Mariame Kaba, founder of the Chicago social justice organization “Project NIA,” offered a retort to Jones’ acceptance of police officers’ roles within the school.

“If [police] are acting as hall monitors in the building,” Kaba said, “They don’t need to have police officers in that building. They could have parents or volunteers. Good relationships between administrators, teachers and peers create safety, not cops.”

In a Friday U. of C. Law panel discussion titled “Reforming Police Institutions,” Yale Law School professor Tom Tyler said that, contrary to the accepted national narrative, police presence in certain ways actually increases crime rates. Tyler called out aggressive and investigatory forms of policing, such as “Broken Window Policing,” as practices that do more harm than good. These detrimental practices, Tyler argued, are again the result of a police force that has expanded its scope to include, among its obligations, the prevention of crime. Though, in reality, effective crime prevention, Tyler argued, stems from the allocation of resources to underserved communities. The professor furthered that it is only a relatively recent notion that police should be responsible for the entirety of the process of curbing crime trends.

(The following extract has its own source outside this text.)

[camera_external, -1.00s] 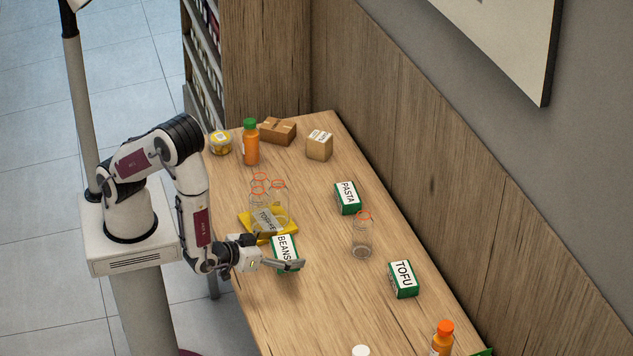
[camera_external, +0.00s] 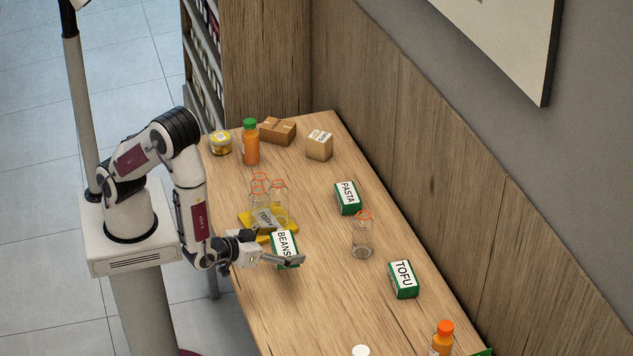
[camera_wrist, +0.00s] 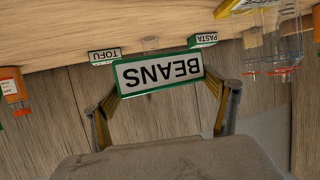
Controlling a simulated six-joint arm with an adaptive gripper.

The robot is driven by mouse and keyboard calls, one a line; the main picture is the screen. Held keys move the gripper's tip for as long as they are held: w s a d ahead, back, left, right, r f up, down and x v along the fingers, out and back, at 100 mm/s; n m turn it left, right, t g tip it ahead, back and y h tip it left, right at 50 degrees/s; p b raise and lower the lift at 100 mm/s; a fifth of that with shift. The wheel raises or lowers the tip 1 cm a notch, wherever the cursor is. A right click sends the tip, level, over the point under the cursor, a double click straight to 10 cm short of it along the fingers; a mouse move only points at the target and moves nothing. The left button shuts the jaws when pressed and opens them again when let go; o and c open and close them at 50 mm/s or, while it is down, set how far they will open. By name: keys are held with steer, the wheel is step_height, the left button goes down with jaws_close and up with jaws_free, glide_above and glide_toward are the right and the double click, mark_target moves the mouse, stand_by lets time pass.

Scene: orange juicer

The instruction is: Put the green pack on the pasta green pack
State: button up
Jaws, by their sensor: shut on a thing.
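A green pack with a white BEANS label (camera_external: 283,243) is between the fingers of my gripper (camera_external: 284,260), which is shut on it. The wrist view shows the BEANS pack (camera_wrist: 158,72) upside down between both fingertips (camera_wrist: 160,92). The green PASTA pack (camera_external: 347,198) lies on the table farther back and to the right of my gripper. It also shows small in the wrist view (camera_wrist: 203,39). Another green pack, labelled TOFU (camera_external: 404,279), lies to the right; it shows in the wrist view too (camera_wrist: 105,55).
An empty glass bottle (camera_external: 362,238) stands between the PASTA and TOFU packs. Several glass bottles (camera_external: 268,196) stand by a yellow pack (camera_external: 252,222) behind my gripper.

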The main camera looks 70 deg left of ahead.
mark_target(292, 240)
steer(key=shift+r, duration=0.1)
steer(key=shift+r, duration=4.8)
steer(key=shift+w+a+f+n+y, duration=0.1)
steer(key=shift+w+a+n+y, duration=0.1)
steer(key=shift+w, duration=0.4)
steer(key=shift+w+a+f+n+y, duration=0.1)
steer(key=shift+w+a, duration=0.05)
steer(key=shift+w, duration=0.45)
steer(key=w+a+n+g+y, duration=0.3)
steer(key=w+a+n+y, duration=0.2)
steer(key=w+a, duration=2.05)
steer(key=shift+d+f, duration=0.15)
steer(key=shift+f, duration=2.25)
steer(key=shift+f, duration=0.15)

“We need to focus police on issues that build community trust,” Tyler said, “not on investigatory stops, but in working with the community and building ties.”

Friday’s keynote speaker at U. of C. Law, Tracey Meares, said an important notion introduced by the President’s Task Force on 21st Century Policing is that law enforcement shift from a ‘warrior’ mindset to a ‘guardian’ mindset. This again underscores the argument of many of Friday’s speakers: that a conceptual shift in how we view the role of police officers must be a precursor to legal reform.

Meares warned, “Change will be painful for policing organizations. There will be resistance—there is a sense of righteousness. Change will also be difficult for affected communities, particularly communities of color—there is a sense of righteousness.”